# Work to be completed
Using the data below, return the stretch from the line that contains "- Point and" through the line that contains "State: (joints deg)", both included, exactly as it stands and nothing beyond it.

## BEGIN Collected material

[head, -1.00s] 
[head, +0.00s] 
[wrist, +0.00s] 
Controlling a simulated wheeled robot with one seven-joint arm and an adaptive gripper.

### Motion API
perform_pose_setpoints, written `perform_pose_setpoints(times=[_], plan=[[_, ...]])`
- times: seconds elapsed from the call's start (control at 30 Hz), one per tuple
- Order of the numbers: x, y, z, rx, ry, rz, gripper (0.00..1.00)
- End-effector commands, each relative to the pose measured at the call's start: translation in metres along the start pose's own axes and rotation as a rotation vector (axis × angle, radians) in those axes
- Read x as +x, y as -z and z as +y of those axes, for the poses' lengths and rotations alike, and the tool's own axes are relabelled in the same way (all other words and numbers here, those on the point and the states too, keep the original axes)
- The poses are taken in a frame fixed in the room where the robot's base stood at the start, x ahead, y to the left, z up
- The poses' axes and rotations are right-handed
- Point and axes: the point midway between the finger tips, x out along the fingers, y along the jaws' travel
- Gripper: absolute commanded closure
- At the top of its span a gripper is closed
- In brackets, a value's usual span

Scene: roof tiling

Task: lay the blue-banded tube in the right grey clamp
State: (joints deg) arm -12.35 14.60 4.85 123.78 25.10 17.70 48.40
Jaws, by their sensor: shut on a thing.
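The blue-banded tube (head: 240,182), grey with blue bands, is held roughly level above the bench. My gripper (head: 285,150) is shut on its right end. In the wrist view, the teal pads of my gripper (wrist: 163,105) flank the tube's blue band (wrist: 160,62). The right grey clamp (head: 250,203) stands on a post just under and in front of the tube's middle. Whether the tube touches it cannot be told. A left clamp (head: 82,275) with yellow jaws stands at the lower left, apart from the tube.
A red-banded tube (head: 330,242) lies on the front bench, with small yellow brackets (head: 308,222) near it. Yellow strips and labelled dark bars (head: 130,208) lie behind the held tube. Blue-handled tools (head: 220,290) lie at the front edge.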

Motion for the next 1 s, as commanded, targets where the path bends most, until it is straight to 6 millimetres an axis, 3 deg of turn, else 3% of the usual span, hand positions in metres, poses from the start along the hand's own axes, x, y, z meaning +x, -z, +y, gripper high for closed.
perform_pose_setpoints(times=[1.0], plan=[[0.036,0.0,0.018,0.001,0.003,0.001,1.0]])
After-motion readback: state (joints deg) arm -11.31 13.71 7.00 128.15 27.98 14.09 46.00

## END Collected material

# Answer to the task
- Point and axes: the point midway between the finger tips, x out along the fingers, y along the jaws' travel
- Gripper: absolute commanded closure
- At the top of its span a gripper is closed
- In brackets, a value's usual span

Scene: roof tiling

Task: lay the blue-banded tube in the right grey clamp
State: (joints deg) arm -12.35 14.60 4.85 123.78 25.10 17.70 48.40

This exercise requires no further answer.